Hacker News new | ask | show | jobs
by sillysaurusx 1199 days ago
I don’t get the criticism here. Normally I’d be the first to err on the side of skepticism, but this work seems above board.

I think the confusion is that this model is generating “teddy bear” internally, not a photo of a teddy bear. I.e. the diffusion part was added for flair, not to generate the details of the images that exist inside your mind. They could just as easily have run print(“teddy bear”), but they’re sending it to diffusion instead of printing it to console.

The fact that it can correctly discern between a dozen different outputs is pretty remarkable. And that’s all that this is showing. But that’s enough.

It’s not really a “gotcha” to say that it’s showing an image from the training set. They could have replaced diffusion with showing a static image of a teddy bear.

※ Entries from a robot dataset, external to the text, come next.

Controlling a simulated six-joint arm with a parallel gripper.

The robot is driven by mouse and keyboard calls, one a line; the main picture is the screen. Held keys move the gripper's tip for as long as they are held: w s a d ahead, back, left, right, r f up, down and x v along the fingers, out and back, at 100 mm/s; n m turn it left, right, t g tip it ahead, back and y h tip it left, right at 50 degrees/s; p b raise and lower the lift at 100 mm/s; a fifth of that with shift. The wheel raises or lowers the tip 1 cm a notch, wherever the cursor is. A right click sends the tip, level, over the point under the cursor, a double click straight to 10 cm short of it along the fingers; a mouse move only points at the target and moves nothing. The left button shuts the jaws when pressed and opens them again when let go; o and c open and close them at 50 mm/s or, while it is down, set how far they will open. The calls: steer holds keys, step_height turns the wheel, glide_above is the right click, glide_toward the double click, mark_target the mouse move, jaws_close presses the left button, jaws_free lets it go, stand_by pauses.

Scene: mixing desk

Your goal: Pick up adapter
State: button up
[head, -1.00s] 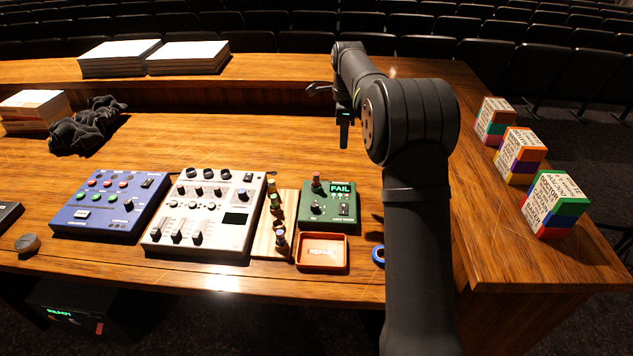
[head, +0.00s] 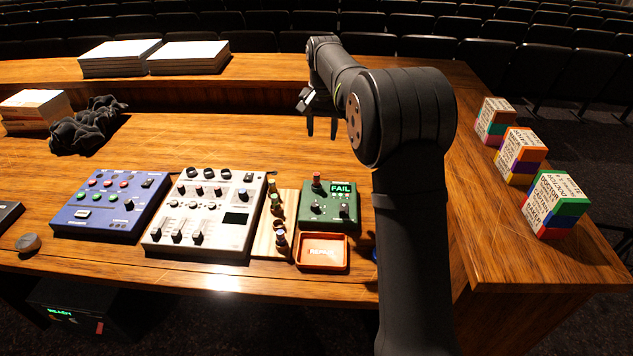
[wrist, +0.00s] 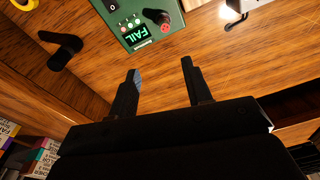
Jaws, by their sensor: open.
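A small dark adapter with a red end (head: 317,180) stands at the upper left of the green tester (head: 346,212), whose display reads FAIL. In the wrist view the adapter (wrist: 158,18) is at the top, beyond my fingers. Several similar adapters (head: 276,203) stand on a light wooden strip left of the tester. Which adapter is meant, I cannot tell. My gripper (head: 322,128) is open and empty over the bare desk behind the tester. In the wrist view my gripper (wrist: 160,69) has its two fingers apart, with only desk between them.
A silver mixer (head: 207,215) and a blue control box (head: 109,205) stand left of the strip. An orange tray (head: 321,251) lies in front of the tester. Colourful boxes (head: 550,205) line the right side.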

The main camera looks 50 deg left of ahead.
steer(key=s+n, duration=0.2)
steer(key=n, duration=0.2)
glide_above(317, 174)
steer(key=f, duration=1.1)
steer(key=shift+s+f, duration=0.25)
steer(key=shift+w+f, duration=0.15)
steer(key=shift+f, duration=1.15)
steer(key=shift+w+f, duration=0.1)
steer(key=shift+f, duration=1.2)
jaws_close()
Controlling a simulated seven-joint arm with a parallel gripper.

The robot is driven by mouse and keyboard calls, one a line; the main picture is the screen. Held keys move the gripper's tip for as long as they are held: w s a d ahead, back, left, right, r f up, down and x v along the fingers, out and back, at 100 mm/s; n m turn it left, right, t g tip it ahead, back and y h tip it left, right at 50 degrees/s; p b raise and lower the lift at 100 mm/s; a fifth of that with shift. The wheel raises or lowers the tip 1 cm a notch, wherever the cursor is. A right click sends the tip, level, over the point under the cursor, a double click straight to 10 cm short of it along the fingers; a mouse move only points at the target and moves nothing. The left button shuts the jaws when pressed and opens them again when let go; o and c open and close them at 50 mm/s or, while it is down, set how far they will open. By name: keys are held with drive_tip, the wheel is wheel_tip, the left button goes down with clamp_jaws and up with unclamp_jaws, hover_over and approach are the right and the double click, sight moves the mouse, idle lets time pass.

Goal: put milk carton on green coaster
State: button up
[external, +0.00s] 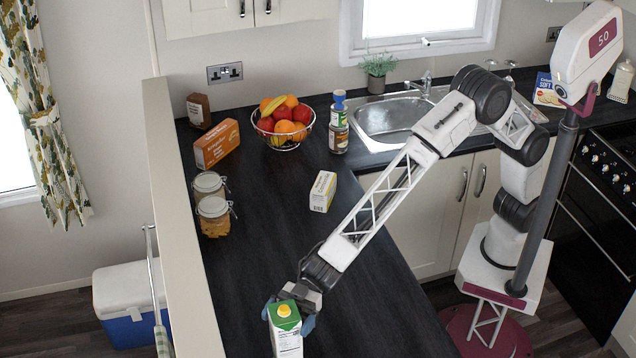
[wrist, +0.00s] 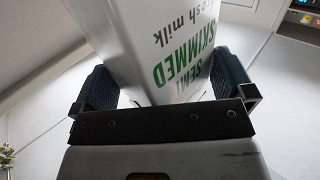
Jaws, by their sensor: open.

It sounds like this is many readers’ first time confronting the fact that scientists need to do these kinds of projects to get funding. As long as they’re not being intentionally deceptive, it seems fine. There’s a line between this and that ridiculous “rat brain flies plane” myth, and this seems above it.

Disclaimer: I should probably read the paper in detail before posting this, but the criticism of “the building looks like a training image” is mostly what I’m responding to. There are only so many topics one can think about, and having a machine draw a dog when I’m thinking about my dog Pip is some next-level sci-fi “we live in the future” stuff. Even if it doesn’t look like Pip, does it really matter?

Besides, it’s a matter of time till they correlate which parts of the brain are more prone to activating for specific details of the image you’re thinking about. Getting pose and color right would go a long way. So this is a resolution problem; we need more accurate brain sampling techniques, i.e. Neuralink. Then I’m sure diffusion will get a lot more of those details correct.

1 comments

Because pretty much everybody that reads the article will have taken away a grossly exaggerated idea of what the system is actually capable of. If Stable Diffusion was intentionally added "for flair" and really is unnecessary, then I would absolutely say that the researchers were being intentionally deceptive.

Even if we do a massive goalpost-move and grant that the system is only identifying the label "dog" with a brain scan of a person looking at a dog, we would need to see actual statistics of its labelling accuracy before judging it in that way. If the images in the paper are cherry-picked(1), it could easily be only able to extract a handful of bits to no bits at all, and the entire thing could very well turn out the be replicable from random noise.

(1) Note that the paper even states "We generated five images for each test image and selected the generated images with highest PSMs [perceptual similarity metrics].", so it even directly admits that the presented images are cherry-picked at least once.

It’s more like this:

We can take fMRI scans when people are looking at images and generate blurry blobs that do indeed resemble the images spatially.

We can predict a text label of the image the person is looking at using another technique.

If you use SD just on the text labels and you generate an image, you get the semantic content, but not the special content.

If you combine the image and the text label and run it through an LDM then you get pictures that more closely match both the semantic and spatial characteristics of the images shown to the person.

That’s my understanding as well. It all depends whether their technique really can do this. If it can, it’s solid work imo. If it can’t (better than random chance), then it’s bunk.

There’s not much way to know other than to try it and see. But that’s true of almost every paper in ML. Some of them suck, some of them are great, but they all contribute something in their own way. Even “rat brain flies plane” paper (as much as I despise it) showed that you can change the values of mice neurons in a lab setting.